What is the Expected Threat (xT)?
According to the expected threat model, matches are divided into possessions, which are periods in which the same team owns the ball. According to xT, (1) players act intentionally to increase the chances of scoring for their team, and (2) the chance of scoring can be adequately captured by considering only the ball’s location.
As a result of point (2), xT represents a game state solely by utilizing the current ball location. As a result, xT overlays a grid of M*N points over the pitch to divide it into zones. In the figure below, xT(z) is illustrated as a result of how threatening teams are at each zone z.
This chart shows the Expected Threat for different parts of the pitch. It shows how likely a goal will be scored, given that the team has possession at that location.
We evaluate actions based on their effect on the probability of scoring. The expected Threat (xT) is defined as the change in the likelihood of scoring. The player has increased the xT in favor of their team if they make a pass that moves the ball from a place where their team is unlikely to score to a place where they have a greater probability of scoring. There is a general rule that the closer you are to the goal, the more likely your team will score (although passes back to the goalkeeper can also be very valuable).
Utilizing the Expected Threat (xT) metric
Spaces are of greater value than others. The same is true on the football pitch. If you have the ball in your half, it is less valuable than if it is near the edge of your opponent’s box. We know those two things intuitively, but how do we measure them? The expected threat (xT, for short) is an effective solution for this problem for various reasons. Not all attacks are connected.
It was Sarah Rudd, who invented Expected Threat in 2011. She did not call it that. She did not call it anything at all, but she had the mathematical insight, using Markov chains, on which it was based, which you can see in this video. On this basis, she was recruited by StatDNA, which Arsenal acquired shortly after. Karun Singh first used the name xT in a blog post in 2018, and it was then repurposed in the public sphere.
When we see a clear example of a female scientist coming up with the idea that is now being used everywhere in a male-dominated area, it is added essential to pause and let others know where it came from. Science has a history of forgetting women’s contributions, and it would be embarrassing if we made the same mistake in football, especially in the modern era.
We should remember, therefore, that when we hear that Liverpool used expected goals added in recruitment during 2018–19 or that Opta and Statsbomb have their versions of expected Threat, this all came about because one very determined young woman went to as many sports analytics conferences as possible over the past ten years and pestered everyone she met until she gained one of the first jobs ever in football analytics.
With that clarified, I would like to make a more subtle point. There are many ways to measure expected Threats, as compared to expected goals. Our methodology at Twelve Football differs from that outlined above. Moreover, it is better… (I am not saying that it is better than what Rudd used at Arsenal, but there has been much progress since her talk in 2011) But if you have, for example, Opta, Statbomb, or Wyscout event data, this is the best method for implementing xT.

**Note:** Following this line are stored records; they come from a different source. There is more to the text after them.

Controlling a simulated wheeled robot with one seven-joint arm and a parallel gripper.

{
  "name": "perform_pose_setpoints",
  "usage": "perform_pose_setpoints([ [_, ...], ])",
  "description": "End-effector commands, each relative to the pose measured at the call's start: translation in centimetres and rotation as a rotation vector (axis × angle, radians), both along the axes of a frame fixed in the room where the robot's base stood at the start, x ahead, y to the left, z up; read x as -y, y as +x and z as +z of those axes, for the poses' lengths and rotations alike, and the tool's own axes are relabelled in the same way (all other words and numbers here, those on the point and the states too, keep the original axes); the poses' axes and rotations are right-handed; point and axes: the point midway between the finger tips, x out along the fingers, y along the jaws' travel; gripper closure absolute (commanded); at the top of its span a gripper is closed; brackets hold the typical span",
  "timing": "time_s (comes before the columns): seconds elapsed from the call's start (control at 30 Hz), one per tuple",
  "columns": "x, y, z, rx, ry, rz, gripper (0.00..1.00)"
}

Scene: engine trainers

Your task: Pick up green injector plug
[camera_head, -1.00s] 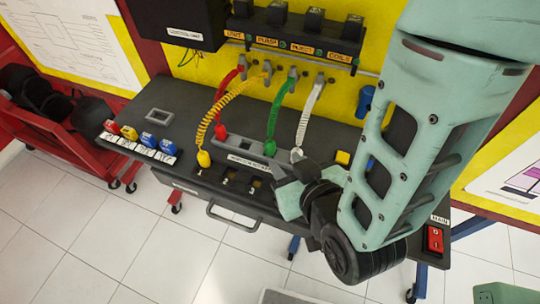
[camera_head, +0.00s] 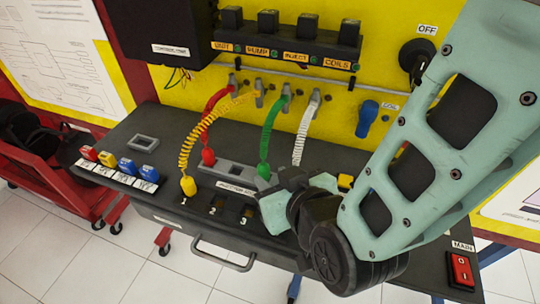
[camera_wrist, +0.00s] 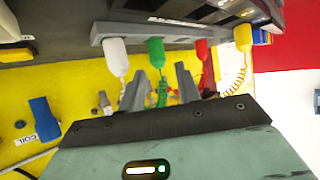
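The green injector plug (camera_head: 264,170) stands upright in the grey injector strip (camera_head: 222,169) on the dark bench, with a coiled green cord. My gripper (camera_head: 272,194) is just in front of and below it in the head view, near the strip. In the wrist view, which looks upside down, my gripper's two grey fingers (camera_wrist: 160,86) are apart with nothing held. The green plug (camera_wrist: 155,48) shows beyond and between them, with no contact visible. My gripper and arm hide the white plug's lower part in the head view; the white plug (camera_wrist: 116,56) shows in the wrist view.
A red plug (camera_head: 208,156) and a yellow plug (camera_head: 188,185) stand left of the green one. Coiled cords rise to the back wall below the labelled black box (camera_head: 287,45). Coloured blocks (camera_head: 125,166) lie at the bench's left. A red MAIN switch (camera_head: 461,269) is at right.

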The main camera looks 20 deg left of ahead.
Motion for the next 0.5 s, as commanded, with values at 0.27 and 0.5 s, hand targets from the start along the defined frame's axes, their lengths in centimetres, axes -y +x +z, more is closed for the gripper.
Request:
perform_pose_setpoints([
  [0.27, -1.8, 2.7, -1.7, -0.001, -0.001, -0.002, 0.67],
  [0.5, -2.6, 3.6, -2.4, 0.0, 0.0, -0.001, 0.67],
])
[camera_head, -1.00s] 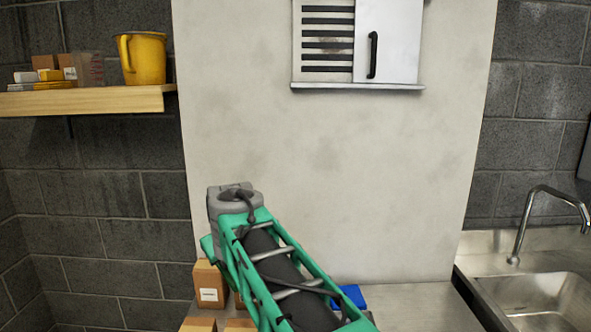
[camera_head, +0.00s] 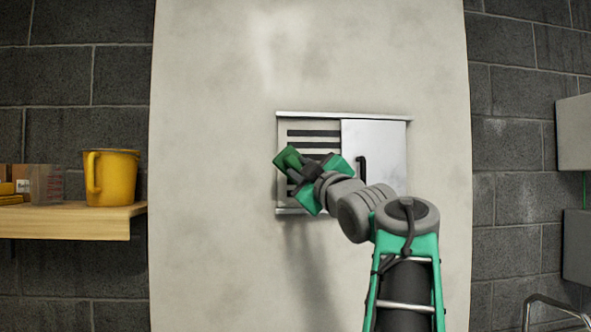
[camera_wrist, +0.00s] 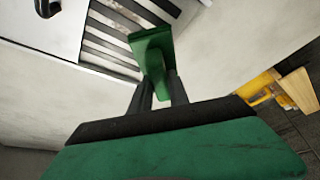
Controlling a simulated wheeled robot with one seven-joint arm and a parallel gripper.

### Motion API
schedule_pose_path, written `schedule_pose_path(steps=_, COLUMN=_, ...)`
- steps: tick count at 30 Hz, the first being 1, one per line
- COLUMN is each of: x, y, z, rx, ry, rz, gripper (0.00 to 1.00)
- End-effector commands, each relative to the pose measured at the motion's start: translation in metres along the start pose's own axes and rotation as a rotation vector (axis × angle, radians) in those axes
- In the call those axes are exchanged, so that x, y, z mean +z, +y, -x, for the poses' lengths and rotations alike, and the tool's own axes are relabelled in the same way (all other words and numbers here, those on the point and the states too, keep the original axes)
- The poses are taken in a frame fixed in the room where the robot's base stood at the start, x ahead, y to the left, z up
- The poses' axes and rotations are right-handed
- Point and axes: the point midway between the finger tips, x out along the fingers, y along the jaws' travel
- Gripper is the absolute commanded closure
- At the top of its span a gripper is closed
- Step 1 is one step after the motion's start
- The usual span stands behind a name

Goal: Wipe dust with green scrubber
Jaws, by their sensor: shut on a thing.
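My gripper (camera_head: 303,168) is shut on the green scrubber (camera_head: 287,159), in front of the slatted vent (camera_head: 312,134) in the wall cabinet. In the wrist view the green scrubber (camera_wrist: 153,50) is between the dark fingers of my gripper (camera_wrist: 160,90), with the vent slats (camera_wrist: 112,35) behind it. I cannot tell whether the scrubber touches the slats. Faint grey smudges like dust (camera_head: 314,68) mark the pale wall panel. My gripper and the scrubber hide part of the vent.
The cabinet's white door (camera_head: 385,150) with a black handle (camera_head: 362,174) is right of the vent. A yellow mug (camera_head: 110,178) stands on a wooden shelf (camera_head: 75,222) at the left. Grey boxes (camera_head: 575,133) hang at the right. The panel above the vent is clear.

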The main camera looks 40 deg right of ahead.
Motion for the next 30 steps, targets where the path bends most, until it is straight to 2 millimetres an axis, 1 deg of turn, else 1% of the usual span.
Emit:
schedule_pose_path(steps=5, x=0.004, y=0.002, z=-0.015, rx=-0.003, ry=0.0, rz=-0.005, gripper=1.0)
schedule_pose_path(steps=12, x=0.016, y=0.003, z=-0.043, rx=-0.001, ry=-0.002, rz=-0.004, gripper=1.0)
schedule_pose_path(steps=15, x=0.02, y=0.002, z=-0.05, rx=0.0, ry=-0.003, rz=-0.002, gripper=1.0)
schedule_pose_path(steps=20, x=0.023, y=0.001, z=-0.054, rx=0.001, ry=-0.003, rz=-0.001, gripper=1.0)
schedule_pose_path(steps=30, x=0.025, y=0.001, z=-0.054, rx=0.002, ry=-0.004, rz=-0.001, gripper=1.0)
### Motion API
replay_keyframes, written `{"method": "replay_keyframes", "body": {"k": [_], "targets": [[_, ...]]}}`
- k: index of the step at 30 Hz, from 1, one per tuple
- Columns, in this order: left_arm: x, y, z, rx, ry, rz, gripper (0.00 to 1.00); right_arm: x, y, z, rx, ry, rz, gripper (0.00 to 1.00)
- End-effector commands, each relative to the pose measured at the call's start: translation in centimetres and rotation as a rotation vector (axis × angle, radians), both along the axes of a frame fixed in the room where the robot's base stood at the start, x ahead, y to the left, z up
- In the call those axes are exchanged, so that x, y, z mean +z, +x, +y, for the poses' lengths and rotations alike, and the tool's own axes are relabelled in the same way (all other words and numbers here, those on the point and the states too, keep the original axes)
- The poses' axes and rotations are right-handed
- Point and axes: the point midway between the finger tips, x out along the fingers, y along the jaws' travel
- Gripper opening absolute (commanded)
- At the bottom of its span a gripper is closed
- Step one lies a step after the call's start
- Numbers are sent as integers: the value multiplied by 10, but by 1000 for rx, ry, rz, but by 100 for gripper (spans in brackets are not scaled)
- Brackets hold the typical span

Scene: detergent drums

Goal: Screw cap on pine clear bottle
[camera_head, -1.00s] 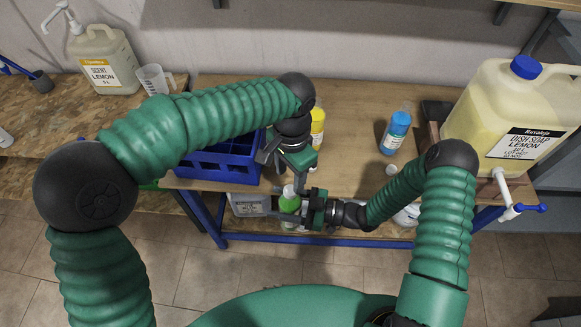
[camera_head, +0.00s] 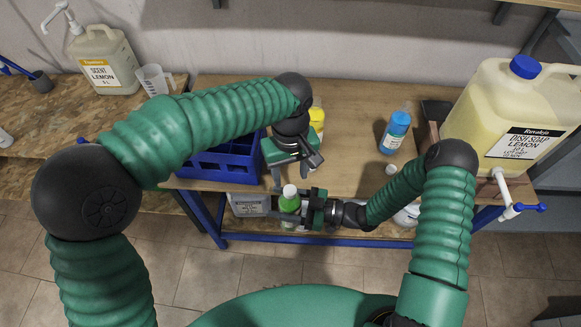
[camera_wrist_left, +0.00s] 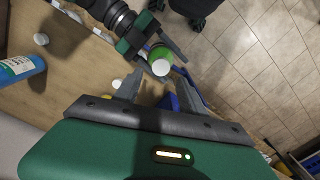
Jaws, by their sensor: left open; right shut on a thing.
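The pine bottle is green (camera_head: 290,205) and stands upright, with a white cap (camera_head: 290,190) on its neck. My right gripper (camera_head: 300,208) is shut around its body, just off the table's front edge. My left gripper (camera_head: 296,178) is open above the cap. In the left wrist view the white cap (camera_wrist_left: 160,67) shows in front of the green body (camera_wrist_left: 161,51), between and a little beyond my left fingertips (camera_wrist_left: 160,80). I cannot tell whether the cap is fully tight.
A blue crate (camera_head: 225,168) stands left of the grippers. A yellow bottle (camera_head: 317,119) is behind my left gripper. A blue bottle (camera_head: 396,134) and a loose white cap (camera_head: 392,169) are to the right. A large yellowish drum (camera_head: 490,110) stands far right.

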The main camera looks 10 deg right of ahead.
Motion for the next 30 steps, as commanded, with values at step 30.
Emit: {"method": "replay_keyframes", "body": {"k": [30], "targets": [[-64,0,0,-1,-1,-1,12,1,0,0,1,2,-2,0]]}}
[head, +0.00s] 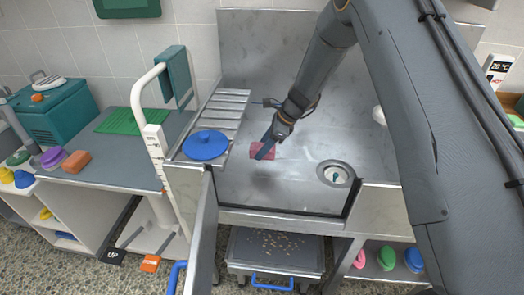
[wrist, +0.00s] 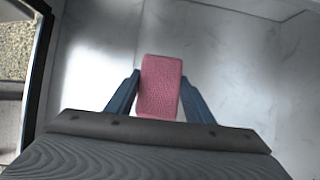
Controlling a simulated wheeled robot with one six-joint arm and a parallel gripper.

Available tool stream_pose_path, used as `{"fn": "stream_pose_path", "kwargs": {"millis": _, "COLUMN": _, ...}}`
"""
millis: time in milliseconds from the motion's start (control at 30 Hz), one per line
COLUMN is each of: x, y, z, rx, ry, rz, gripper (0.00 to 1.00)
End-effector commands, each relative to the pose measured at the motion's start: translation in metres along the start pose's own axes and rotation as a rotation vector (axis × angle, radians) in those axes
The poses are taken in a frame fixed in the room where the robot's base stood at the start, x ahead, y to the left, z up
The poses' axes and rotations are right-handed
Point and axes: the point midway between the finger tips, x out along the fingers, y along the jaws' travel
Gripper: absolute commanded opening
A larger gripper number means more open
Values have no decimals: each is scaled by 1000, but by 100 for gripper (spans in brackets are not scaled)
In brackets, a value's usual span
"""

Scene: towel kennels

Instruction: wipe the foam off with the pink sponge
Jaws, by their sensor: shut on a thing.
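The pink sponge (wrist: 159,88) is held between the two blue fingers of my gripper (wrist: 160,95) in the wrist view. In the head view the sponge (head: 266,151) shows partly behind the blue fingers of my gripper (head: 264,150), low over or on the floor of the metal tub (head: 290,190); I cannot tell whether it touches. No clear foam patch stands out in either view; pale areas on the metal in the wrist view may be only reflections.
A round drain (head: 335,173) lies right of the sponge. A blue lid-like disc (head: 205,145) sits on the slatted ramp (head: 222,112) at left. The tub's metal door (head: 203,240) stands open at front left. A tray (head: 275,252) with scattered bits is below.

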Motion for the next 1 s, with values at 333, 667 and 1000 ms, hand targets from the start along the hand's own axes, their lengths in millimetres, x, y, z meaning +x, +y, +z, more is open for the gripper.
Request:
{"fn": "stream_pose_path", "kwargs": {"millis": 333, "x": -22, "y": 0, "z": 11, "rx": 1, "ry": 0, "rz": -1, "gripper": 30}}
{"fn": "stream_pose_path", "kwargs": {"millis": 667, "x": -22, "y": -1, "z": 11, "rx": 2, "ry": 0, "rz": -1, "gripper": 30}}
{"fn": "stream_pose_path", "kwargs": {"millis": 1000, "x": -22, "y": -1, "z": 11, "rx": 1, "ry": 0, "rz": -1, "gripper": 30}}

This is our logic. Football is a dynamic game. Passes are not simply valuable for where they end up but also for how they shift the defense. Therefore, we include both the start and end coordinates of a pass when calculating the Threat of a pass. We do not overvalue’ hopeful’ crosses in the box as well as qualifiers, such as whether it was a cross or a through ball.
The Threat lies in how the ball is moved rather than where the ball is. As a result, cross-field balls are worth more, and backpasses do not result in minus points, as a purely change to XT might. Four of the best passers in the last third of last season have provided examples of valuable passes using the possession chain method.
The model recognizes the importance of Trent Alexander Arnold’s cross-balls. Ziyech’s Threat (ranked 7th) is primarily a result of shorter passes into the box, which ranked him third in the Premier League per 90 during the last third of the season. De Bruyne ranked first in the last third of the season.
This method is based on the power of possession chains. Every sequence of play is grouped based on who held the ball. When a team scores, the ball goes out of play, or the opposition touches the ball two times or more, a chain is broken. The video below illustrates how the value of a pass can be measured based on this.
Although we now keep our online rating site hidden (because we would like you to download our colorful app), you can still view them here.
To approach this problem quantitatively, you can use several existing frameworks:
- Assists are one way to look at contributions, but the numbers will go unnoticed by contributions like Ozil’s.
- This can be seen in xGChain, where the final shot’s xG (= 0.13 in this case) is equally shared amongst all participants. Kolasinac, Ozil, Aubameyang, Maitland-Niles, and Lacazette would receive the same amount of xGChain here, which does not reflect the genuine contribution. xGBuildup, another related quantity, divides xG equally among everyone involved before the assist (i.e., Ozil, Maitland-Niles, and Lacazette), but it suffers from the same problem.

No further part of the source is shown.